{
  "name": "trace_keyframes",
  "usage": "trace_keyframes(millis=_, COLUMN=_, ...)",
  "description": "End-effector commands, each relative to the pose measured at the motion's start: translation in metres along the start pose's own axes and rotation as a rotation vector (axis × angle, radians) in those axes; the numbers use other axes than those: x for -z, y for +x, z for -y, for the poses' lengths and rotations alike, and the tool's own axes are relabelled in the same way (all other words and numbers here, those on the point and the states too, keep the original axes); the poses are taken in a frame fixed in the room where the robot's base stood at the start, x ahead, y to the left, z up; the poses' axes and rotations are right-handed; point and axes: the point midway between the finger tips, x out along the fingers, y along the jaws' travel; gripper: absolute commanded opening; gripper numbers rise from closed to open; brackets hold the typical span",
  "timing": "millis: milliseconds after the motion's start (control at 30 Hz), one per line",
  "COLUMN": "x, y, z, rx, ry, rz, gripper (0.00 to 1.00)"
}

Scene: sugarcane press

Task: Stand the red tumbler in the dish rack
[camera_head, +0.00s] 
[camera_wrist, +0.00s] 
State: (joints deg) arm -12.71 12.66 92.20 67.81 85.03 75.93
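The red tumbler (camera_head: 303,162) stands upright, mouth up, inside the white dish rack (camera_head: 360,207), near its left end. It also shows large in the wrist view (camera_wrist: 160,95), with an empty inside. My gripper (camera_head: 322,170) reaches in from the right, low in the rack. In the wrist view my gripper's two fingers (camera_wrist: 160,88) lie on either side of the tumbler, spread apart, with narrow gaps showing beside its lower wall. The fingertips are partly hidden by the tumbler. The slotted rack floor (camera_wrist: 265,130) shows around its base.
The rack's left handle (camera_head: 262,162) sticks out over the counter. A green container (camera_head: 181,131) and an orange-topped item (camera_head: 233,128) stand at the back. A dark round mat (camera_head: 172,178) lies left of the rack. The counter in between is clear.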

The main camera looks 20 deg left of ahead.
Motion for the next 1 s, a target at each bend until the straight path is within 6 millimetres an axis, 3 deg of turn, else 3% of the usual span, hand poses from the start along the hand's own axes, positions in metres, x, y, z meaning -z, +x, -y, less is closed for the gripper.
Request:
::::::::
* _Work to be completed_
Repeat the data exactly. Leave nothing out.

* _Exercise answer_
{
  "name": "trace_keyframes",
  "usage": "trace_keyframes(millis=_, COLUMN=_, ...)",
  "description": "End-effector commands, each relative to the pose measured at the motion's start: translation in metres along the start pose's own axes and rotation as a rotation vector (axis × angle, radians) in those axes; the numbers use other axes than those: x for -z, y for +x, z for -y, for the poses' lengths and rotations alike, and the tool's own axes are relabelled in the same way (all other words and numbers here, those on the point and the states too, keep the original axes); the poses are taken in a frame fixed in the room where the robot's base stood at the start, x ahead, y to the left, z up; the poses' axes and rotations are right-handed; point and axes: the point midway between the finger tips, x out along the fingers, y along the jaws' travel; gripper: absolute commanded opening; gripper numbers rise from closed to open; brackets hold the typical span",
  "timing": "millis: milliseconds after the motion's start (control at 30 Hz), one per line",
  "COLUMN": "x, y, z, rx, ry, rz, gripper (0.00 to 1.00)"
}

Scene: sugarcane press

Task: Stand the red tumbler in the dish rack
[camera_head, +0.00s] 
[camera_wrist, +0.00s] 
State: (joints deg) arm -12.71 12.66 92.20 67.81 85.03 75.93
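The red tumbler (camera_head: 303,162) stands upright, mouth up, inside the white dish rack (camera_head: 360,207), near its left end. It also shows large in the wrist view (camera_wrist: 160,95), with an empty inside. My gripper (camera_head: 322,170) reaches in from the right, low in the rack. In the wrist view my gripper's two fingers (camera_wrist: 160,88) lie on either side of the tumbler, spread apart, with narrow gaps showing beside its lower wall. The fingertips are partly hidden by the tumbler. The slotted rack floor (camera_wrist: 265,130) shows around its base.
The rack's left handle (camera_head: 262,162) sticks out over the counter. A green container (camera_head: 181,131) and an orange-topped item (camera_head: 233,128) stand at the back. A dark round mat (camera_head: 172,178) lies left of the rack. The counter in between is clear.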

The main camera looks 20 deg left of ahead.
Motion for the next 1 s, a target at each bend until the straight path is within 6 millimetres an axis, 3 deg of turn, else 3% of the usual span, hand poses from the start along the hand's own axes, positions in metres, x, y, z meaning -z, +x, -y, less is closed for the gripper.
Request:

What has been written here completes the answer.